◆ REQUIREMENTS ◆
Pull out every line from the listing that has the word "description".
☆ ☆ ☆ ☆
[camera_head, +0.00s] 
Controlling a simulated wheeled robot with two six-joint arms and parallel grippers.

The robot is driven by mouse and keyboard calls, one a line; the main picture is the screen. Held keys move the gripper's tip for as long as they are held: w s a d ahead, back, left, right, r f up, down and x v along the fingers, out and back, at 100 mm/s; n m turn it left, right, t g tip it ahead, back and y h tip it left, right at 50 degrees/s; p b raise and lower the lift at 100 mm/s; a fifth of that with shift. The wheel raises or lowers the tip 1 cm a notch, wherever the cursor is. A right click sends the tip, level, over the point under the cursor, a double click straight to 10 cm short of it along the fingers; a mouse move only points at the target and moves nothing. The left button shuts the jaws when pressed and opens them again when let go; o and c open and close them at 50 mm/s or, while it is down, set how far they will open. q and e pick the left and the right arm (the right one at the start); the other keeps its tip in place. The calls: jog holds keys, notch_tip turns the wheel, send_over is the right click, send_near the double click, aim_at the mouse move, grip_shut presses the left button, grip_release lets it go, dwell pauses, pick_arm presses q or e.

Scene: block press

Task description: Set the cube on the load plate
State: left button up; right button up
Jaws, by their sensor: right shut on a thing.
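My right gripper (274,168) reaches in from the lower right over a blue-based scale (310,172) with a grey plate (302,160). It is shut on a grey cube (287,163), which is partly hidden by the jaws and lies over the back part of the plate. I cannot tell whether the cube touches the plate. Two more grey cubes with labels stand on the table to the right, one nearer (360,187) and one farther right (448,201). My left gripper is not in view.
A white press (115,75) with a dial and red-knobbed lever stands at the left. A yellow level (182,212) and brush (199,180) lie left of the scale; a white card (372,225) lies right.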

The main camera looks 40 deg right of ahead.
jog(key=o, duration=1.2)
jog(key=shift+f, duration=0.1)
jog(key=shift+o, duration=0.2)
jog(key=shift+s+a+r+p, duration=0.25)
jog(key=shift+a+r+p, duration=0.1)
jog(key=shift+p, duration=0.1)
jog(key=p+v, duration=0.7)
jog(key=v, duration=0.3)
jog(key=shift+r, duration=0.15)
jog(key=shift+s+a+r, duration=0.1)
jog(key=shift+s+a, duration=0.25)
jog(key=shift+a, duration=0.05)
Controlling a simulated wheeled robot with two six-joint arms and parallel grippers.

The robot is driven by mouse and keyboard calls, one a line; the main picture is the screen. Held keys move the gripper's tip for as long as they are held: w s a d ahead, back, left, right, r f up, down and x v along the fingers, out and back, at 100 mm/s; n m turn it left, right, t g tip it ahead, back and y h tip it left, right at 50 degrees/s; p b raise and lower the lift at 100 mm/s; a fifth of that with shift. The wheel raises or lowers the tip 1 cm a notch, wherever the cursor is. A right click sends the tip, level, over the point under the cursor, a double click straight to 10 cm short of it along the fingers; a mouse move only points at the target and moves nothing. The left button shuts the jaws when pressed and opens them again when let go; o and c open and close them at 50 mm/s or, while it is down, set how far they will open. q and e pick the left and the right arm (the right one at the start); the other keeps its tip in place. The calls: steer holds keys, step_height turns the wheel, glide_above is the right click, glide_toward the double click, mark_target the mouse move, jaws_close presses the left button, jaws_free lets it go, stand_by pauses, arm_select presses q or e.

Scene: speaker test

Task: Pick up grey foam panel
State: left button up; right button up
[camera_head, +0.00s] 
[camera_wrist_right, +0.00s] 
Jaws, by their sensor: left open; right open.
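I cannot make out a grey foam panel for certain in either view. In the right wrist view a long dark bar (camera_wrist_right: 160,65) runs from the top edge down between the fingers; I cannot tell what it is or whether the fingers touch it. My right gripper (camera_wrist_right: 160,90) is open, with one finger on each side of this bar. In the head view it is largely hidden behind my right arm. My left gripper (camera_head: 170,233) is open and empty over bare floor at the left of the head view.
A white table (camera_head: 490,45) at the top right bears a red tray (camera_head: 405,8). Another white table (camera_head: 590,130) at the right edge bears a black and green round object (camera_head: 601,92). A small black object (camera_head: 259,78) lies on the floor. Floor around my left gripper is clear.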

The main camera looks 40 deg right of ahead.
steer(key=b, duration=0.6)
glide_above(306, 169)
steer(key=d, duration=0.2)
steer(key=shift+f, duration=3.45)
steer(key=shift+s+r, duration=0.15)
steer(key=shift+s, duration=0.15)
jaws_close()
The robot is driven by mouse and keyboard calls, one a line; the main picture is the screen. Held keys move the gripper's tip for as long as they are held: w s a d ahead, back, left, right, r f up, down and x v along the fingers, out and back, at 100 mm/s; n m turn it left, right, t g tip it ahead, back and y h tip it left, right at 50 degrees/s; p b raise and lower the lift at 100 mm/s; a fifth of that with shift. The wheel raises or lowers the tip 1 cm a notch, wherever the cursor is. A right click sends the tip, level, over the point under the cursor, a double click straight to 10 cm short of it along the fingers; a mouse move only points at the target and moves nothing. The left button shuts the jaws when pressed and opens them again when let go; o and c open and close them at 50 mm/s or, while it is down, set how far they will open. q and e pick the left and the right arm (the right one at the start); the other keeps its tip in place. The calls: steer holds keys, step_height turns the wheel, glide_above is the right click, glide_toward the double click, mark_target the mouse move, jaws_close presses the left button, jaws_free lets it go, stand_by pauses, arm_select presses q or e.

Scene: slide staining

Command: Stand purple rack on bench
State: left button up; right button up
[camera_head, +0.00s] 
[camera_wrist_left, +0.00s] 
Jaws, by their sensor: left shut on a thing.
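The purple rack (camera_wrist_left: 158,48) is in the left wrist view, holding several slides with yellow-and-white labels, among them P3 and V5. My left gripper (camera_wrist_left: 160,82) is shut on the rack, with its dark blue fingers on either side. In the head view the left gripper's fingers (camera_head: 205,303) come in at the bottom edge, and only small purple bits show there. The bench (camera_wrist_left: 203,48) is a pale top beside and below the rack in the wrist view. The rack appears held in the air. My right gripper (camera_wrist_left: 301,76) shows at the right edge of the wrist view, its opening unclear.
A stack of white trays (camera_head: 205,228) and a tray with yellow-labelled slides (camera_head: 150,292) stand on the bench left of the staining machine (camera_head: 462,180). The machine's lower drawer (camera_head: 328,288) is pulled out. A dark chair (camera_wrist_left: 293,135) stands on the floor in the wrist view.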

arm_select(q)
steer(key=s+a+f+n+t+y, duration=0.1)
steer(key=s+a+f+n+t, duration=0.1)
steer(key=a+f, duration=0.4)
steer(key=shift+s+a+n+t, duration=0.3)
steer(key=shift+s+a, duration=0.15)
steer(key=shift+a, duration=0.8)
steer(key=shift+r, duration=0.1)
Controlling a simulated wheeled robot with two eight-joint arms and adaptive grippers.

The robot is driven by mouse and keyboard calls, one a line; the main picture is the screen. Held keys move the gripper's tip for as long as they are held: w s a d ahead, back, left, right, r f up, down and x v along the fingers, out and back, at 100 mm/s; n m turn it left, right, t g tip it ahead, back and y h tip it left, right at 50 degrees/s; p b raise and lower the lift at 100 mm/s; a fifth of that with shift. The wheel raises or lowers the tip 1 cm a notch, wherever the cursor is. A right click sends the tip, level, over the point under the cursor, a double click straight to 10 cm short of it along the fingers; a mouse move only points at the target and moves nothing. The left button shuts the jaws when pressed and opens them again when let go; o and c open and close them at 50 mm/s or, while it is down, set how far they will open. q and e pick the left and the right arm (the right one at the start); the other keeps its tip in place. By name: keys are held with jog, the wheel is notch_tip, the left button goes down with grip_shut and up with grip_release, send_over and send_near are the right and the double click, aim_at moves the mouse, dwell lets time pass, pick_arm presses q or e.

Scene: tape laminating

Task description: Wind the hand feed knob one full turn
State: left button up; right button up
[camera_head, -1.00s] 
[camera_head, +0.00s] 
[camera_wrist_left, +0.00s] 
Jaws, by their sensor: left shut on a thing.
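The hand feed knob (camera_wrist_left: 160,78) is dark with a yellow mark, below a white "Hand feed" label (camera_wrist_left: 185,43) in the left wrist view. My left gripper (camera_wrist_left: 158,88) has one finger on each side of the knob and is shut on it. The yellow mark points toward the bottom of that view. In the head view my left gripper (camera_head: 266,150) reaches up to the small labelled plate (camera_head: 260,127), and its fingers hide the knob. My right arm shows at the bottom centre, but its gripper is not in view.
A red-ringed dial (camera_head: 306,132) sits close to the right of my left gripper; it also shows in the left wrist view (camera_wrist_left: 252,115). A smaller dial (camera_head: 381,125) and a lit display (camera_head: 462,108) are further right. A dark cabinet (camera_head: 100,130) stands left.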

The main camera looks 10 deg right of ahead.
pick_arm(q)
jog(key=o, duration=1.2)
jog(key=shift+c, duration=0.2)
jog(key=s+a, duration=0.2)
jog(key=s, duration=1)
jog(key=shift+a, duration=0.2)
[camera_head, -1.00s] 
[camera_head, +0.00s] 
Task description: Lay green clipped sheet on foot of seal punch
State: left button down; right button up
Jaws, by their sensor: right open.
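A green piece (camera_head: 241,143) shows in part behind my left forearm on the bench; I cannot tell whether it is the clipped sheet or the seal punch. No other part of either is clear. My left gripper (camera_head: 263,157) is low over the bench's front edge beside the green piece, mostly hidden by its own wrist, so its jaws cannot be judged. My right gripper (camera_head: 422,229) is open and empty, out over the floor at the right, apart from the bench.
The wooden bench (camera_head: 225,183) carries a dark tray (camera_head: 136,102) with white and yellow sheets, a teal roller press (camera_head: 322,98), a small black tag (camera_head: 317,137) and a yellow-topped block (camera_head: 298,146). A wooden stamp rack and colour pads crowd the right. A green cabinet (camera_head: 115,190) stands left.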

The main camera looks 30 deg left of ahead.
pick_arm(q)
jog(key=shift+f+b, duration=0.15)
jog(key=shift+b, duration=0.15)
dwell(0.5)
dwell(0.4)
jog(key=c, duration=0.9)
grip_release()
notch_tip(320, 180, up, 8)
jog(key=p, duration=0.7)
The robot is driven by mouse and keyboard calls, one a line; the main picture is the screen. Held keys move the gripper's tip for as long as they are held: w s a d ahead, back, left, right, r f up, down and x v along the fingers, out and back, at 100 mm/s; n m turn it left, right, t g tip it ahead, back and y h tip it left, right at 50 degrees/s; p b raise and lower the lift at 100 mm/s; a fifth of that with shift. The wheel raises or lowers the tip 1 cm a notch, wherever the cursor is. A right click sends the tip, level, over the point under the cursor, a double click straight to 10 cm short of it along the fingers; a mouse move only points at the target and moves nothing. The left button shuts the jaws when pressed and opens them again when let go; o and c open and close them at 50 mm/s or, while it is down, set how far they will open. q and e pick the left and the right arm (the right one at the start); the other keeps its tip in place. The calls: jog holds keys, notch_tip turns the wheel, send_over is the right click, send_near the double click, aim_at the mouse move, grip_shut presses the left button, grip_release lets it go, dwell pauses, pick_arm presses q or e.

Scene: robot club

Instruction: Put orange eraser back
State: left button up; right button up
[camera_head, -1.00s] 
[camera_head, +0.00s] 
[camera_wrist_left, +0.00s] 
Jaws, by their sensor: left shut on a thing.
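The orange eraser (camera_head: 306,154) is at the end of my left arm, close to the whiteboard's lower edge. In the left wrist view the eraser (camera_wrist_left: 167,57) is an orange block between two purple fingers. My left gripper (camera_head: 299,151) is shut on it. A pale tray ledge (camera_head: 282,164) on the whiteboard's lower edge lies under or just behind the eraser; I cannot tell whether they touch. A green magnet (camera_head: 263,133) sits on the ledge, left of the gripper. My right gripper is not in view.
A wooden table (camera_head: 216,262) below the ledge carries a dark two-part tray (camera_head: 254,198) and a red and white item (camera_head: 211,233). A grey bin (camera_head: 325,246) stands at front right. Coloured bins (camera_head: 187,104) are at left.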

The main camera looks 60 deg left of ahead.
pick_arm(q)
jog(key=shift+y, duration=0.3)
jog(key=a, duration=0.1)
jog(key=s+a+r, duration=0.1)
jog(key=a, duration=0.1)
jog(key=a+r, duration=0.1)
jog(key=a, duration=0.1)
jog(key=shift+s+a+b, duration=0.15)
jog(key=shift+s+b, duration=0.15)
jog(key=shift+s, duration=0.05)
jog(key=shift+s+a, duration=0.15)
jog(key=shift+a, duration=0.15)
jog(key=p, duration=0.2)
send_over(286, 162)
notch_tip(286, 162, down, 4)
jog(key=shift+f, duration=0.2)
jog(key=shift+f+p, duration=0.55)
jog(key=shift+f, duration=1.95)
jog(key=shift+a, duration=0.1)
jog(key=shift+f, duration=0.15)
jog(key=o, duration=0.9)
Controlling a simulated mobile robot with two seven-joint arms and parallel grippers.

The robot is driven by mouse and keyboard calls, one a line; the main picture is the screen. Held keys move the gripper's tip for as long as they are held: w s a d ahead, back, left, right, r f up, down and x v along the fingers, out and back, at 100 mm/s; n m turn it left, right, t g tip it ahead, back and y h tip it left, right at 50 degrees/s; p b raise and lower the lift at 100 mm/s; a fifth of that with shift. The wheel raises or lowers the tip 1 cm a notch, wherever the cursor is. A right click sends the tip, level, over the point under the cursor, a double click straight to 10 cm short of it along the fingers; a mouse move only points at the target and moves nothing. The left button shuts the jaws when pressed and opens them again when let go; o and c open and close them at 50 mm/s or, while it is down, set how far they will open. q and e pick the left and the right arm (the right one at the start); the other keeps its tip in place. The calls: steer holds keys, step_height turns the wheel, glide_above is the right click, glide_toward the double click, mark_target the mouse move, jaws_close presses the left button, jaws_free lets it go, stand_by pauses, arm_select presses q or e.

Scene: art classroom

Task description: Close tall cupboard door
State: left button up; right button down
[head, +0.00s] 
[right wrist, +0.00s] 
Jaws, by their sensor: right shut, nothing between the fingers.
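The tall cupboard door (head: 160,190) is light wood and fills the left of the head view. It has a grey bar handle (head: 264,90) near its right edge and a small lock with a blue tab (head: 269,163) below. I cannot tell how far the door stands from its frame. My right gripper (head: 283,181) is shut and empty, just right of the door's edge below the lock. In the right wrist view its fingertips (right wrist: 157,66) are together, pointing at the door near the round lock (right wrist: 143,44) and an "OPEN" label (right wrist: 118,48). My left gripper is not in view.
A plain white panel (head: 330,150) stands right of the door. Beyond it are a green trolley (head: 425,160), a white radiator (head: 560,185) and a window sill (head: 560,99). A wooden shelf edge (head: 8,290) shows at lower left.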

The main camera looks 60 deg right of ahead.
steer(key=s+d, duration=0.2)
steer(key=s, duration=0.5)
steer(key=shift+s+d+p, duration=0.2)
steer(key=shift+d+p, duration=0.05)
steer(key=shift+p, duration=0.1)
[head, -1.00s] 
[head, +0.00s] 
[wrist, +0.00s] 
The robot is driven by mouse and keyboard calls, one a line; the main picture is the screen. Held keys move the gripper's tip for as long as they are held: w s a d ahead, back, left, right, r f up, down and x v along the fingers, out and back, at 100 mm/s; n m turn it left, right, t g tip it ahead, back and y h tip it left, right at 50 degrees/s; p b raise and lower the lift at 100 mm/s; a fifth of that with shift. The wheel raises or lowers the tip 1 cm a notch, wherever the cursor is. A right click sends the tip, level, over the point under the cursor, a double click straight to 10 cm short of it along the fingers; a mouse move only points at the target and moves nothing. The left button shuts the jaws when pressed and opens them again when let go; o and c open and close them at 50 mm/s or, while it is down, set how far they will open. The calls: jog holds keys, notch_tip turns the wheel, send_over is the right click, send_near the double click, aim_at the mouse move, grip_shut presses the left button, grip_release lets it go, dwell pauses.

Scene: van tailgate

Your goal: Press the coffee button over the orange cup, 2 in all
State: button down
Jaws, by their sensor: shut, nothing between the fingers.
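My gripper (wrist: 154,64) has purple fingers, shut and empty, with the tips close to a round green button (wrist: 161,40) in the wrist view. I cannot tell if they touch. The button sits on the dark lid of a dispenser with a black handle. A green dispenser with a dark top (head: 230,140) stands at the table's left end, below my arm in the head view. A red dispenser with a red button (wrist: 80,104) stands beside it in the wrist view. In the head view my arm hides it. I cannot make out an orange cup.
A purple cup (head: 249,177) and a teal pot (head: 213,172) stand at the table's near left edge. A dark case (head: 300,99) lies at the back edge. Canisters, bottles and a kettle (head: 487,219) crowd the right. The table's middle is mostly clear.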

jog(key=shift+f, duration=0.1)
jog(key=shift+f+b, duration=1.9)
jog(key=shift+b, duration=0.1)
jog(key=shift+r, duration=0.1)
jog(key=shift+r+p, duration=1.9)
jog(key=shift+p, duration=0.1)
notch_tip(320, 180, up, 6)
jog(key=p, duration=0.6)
☆ ☆ ☆ ☆
◆ RESPONSE BELOW ◆
Task description: Set the cube on the load plate
Task description: Wind the hand feed knob one full turn
Task description: Lay green clipped sheet on foot of seal punch
Task description: Close tall cupboard door

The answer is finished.